Best Sesame Oils

By Hunter Lewis

Published on April 14, 2008

Sesame oil, whose nutty flavor has long been prized in many South Asian, East Asian, and Mediterranean cuisines, makes an appearance in several of this issue's recipes, including the Japanese fried rice and the Cypriot eggs and greens. Though all sesame oils come from sesame seeds, their character varies depending on the variety of seed used (they can be white, red, brown, or black) and the different production methods employed for making them. Broadly speaking, there are two kinds. Light-hued oils, popular in South Asian and Mediterranean kitchens, are made from white sesame seeds that have been cold-pressed at temperatures below 113˚. Dark-colored oils, favored in East Asia, are pressed from roasted white or black seeds. Here are five varieties and brands that represent the breadth of flavors this kitchen staple can exhibit.

1. In India, sesame oil is called gingelly or til; Idhayam Gingelly, a golden-hued oil available at South Asian shops, has a peanutty and slightly caramel undertone, owing to the addition of palm sugar.

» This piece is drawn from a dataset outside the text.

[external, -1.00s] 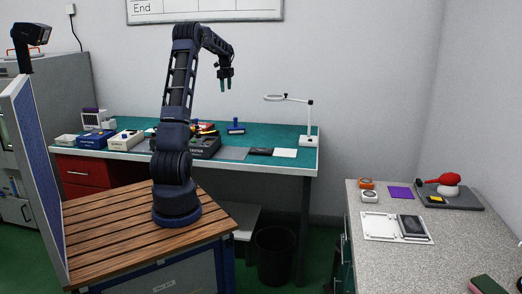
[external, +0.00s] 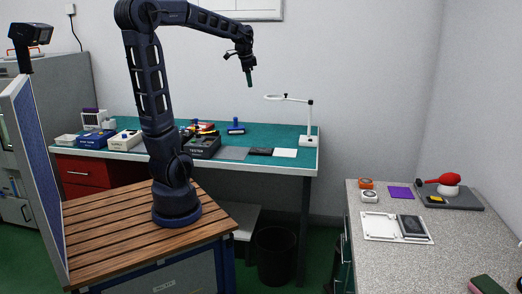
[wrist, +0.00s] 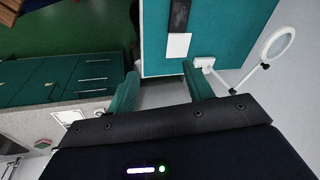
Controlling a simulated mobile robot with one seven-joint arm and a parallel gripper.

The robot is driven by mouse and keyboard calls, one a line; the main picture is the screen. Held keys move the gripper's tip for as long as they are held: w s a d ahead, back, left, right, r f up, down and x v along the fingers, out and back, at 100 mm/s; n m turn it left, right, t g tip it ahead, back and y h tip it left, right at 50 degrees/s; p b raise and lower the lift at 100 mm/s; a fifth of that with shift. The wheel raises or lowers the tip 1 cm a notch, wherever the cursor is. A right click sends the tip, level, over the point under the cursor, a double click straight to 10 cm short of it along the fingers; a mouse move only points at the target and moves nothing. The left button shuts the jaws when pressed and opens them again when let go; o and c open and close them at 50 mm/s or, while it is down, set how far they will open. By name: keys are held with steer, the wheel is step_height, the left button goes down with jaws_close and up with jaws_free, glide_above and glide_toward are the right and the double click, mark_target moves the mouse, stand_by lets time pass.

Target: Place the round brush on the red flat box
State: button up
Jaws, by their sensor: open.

2. Pale golden, light-textured Loriva Extra-Virgin Sesame Oil, a domestic, cold-pressed oil available at many gourmet markets, is similar to the kind produced in Cyprus. Clean tasting and well balanced, it's a great all-purpose oil.

3. Made with roasted sesame seeds, the orange-colored Kadoya Hot Sesame Oil, sold at Chinese, Japanese, and Korean markets, is derived from roasted sesame seeds and has a peppery punch, achieved by the addition of chiles, and tends to work better as a condiment—drizzled over steamed fish, for example—than as a cooking medium.

4. Kadoya 100 Percent Pure Sesame Oil also comes from roasted seeds (and is also sold in East Asian food stores); it has a pleasingly bitter, smoky flavor.

5. Toasted black sesame seeds are the source of another East Asian-style variety, Union Food Pure Black Sesame Oil, which has a distinctive coffee color and a bracing, tannic flavor. Union Food's general manager, Daniel Chen, calls it a "two-drop oil" because a little goes a long way.